The pressure had been on, of course. Not just from within the club, but also from outside because of its profile. A lot of people were watching.
"to be the guy who led salford into the football league for the first time was very special"
It wasn’t the first time in my managerial career I’d taken a club to a level they’d never played at before, having led Fleetwood to promotion into League One, again through the playoffs, in 2014. But taking a club into the football league for the first time was an amazing feeling.
You know, there’s only one guy who gets to be the first to step on the moon. To be the guy who led Salford into the football league for the first time – something that can never be repeated – was very special. It’s probably the most rewarding moment of my career.

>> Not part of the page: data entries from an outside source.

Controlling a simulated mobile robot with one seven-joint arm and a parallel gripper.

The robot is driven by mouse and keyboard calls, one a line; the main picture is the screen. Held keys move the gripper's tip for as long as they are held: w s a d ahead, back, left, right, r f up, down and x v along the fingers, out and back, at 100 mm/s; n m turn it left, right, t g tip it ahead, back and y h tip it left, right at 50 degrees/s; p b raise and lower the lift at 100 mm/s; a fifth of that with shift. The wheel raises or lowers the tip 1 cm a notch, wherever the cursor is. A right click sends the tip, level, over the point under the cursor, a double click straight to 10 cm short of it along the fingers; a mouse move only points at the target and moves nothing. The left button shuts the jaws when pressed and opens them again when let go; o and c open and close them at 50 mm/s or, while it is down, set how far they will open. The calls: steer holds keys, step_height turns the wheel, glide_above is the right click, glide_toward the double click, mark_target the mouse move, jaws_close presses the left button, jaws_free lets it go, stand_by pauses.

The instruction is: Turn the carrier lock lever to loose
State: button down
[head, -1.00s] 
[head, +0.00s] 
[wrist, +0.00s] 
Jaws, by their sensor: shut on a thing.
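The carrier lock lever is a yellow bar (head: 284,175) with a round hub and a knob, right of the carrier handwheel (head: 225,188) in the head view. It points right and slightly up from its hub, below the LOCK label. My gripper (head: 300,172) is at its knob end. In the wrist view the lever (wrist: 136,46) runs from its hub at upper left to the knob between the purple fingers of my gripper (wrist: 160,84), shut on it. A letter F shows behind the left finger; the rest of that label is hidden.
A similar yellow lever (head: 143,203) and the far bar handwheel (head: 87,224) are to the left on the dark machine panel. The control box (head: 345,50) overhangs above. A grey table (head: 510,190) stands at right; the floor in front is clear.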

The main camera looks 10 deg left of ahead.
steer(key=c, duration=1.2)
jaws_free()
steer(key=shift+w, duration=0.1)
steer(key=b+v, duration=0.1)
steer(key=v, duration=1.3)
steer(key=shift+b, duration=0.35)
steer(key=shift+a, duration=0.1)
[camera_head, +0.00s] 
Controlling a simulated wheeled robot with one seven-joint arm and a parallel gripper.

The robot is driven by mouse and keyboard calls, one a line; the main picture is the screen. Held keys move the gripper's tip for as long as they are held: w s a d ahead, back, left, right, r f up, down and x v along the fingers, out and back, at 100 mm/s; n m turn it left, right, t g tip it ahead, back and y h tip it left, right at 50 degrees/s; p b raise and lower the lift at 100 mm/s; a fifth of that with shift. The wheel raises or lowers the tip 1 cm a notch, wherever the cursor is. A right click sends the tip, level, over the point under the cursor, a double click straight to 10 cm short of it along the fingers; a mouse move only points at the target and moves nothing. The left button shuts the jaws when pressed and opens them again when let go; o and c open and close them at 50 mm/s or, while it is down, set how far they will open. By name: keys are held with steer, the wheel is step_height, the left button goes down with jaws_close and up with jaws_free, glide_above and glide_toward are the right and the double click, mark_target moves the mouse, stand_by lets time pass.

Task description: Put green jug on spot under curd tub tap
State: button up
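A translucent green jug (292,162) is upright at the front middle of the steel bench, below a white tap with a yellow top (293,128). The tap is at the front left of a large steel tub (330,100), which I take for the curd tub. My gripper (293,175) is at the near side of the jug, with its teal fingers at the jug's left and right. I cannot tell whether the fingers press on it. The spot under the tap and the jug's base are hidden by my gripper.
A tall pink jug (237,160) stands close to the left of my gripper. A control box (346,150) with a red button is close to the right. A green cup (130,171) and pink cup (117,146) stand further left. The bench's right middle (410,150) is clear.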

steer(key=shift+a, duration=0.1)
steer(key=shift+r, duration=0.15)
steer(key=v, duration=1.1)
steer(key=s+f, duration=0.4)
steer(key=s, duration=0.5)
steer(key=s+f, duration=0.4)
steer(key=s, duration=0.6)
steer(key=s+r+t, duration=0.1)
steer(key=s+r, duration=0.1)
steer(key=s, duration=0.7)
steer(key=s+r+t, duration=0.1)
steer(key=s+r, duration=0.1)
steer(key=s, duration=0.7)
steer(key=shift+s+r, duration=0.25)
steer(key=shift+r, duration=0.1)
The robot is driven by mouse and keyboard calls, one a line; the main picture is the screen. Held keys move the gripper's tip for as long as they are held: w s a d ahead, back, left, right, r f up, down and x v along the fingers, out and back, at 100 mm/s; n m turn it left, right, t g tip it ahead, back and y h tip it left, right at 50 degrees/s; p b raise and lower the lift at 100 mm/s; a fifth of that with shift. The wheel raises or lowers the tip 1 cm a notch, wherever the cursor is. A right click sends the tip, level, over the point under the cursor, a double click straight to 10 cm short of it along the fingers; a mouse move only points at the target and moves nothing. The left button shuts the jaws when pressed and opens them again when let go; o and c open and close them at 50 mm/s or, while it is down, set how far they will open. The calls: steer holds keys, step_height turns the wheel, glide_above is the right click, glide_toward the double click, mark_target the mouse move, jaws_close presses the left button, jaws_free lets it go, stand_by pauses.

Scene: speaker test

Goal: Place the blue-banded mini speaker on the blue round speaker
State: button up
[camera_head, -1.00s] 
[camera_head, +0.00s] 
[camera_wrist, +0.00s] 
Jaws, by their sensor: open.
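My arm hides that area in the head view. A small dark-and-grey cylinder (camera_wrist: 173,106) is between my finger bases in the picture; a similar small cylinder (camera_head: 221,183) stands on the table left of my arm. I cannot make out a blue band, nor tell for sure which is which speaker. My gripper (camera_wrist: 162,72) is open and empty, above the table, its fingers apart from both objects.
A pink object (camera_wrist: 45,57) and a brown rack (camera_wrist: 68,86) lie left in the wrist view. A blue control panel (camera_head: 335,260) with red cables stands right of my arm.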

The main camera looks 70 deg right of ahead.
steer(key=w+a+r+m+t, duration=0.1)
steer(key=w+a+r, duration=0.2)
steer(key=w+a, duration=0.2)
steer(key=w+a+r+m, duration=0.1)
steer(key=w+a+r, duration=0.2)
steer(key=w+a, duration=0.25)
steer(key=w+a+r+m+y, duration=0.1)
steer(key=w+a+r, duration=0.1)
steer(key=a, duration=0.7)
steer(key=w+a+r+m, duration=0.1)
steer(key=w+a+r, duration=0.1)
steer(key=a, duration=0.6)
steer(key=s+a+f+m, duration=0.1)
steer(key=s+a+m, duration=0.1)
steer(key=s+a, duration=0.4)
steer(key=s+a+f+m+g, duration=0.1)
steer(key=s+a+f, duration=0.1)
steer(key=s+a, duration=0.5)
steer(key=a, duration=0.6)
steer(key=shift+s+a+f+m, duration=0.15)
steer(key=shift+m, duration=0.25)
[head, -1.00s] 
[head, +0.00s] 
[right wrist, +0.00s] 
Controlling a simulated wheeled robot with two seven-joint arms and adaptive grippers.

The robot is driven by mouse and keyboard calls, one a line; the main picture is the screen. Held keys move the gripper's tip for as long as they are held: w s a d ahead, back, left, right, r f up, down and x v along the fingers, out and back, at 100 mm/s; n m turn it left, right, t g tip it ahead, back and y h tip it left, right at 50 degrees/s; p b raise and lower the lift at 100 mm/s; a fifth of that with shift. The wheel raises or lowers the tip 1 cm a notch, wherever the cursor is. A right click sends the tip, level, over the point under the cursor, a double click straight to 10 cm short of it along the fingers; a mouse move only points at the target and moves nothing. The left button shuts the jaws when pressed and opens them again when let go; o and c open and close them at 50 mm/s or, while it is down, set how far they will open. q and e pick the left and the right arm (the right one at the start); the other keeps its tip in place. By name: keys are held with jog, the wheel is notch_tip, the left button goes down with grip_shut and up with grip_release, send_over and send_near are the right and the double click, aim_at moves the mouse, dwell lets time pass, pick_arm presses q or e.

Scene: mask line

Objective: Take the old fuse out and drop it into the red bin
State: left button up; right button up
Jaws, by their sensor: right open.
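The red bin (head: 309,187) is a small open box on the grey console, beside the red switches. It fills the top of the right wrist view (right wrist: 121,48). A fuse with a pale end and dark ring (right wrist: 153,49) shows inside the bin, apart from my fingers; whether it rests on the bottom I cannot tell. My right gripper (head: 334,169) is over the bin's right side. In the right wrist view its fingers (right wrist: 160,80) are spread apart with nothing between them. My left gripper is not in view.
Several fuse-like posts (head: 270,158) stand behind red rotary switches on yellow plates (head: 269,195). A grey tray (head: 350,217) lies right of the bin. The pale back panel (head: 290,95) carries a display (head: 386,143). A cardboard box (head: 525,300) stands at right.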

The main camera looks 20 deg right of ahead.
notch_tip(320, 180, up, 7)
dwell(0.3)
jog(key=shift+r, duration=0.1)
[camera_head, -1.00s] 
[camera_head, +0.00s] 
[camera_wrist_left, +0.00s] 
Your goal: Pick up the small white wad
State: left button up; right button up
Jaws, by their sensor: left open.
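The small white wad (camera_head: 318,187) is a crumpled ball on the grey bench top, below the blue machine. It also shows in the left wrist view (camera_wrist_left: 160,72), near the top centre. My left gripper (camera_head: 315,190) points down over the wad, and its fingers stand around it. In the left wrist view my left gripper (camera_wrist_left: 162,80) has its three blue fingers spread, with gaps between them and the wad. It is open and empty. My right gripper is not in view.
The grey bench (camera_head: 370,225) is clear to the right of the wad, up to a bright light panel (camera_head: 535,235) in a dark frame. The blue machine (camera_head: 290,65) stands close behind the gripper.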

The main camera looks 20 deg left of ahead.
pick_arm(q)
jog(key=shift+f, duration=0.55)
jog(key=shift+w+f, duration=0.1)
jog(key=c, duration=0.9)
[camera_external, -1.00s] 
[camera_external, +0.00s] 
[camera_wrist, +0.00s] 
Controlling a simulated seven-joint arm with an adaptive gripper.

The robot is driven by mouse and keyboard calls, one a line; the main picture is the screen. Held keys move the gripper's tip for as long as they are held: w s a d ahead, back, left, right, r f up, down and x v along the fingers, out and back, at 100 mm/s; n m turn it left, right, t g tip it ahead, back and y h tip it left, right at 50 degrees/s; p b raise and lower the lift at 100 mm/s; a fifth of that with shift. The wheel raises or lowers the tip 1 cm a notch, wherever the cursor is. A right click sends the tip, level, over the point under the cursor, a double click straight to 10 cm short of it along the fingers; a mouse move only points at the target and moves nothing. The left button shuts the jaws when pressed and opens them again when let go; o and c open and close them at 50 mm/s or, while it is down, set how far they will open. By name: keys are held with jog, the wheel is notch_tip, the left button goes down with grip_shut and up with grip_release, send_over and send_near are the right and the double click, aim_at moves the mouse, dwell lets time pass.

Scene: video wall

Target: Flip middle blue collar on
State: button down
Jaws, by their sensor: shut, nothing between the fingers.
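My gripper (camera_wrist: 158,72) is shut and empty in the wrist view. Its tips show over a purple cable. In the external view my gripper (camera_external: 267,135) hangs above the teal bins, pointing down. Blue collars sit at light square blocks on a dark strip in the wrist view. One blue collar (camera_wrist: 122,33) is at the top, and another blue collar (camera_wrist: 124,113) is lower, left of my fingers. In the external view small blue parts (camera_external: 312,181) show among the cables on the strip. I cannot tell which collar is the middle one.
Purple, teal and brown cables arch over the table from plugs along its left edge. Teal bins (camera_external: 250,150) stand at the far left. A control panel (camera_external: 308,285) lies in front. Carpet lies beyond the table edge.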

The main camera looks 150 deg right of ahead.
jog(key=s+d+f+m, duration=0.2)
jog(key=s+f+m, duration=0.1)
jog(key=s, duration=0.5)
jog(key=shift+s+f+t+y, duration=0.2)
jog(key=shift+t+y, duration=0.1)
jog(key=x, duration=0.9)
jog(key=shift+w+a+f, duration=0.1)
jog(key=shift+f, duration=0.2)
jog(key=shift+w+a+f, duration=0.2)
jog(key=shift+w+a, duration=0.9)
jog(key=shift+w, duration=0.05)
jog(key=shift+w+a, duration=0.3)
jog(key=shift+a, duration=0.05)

I think, every year as a player, and now as a coach, you come to understand the game better – not just the game of football itself, but the game of everything that goes on around it too. Football is never boring, is it? Every season, something will come along that you’ve not experienced before, that you have to deal with or overcome.
That first season at Salford, with the documentary makers in and around the club as well, was certainly unique – and a huge learning curve for me as a coach. More than once, I found myself thinking: “I’ve never experienced this challenge before. How do we win?”
But that’s the exciting part, isn’t it?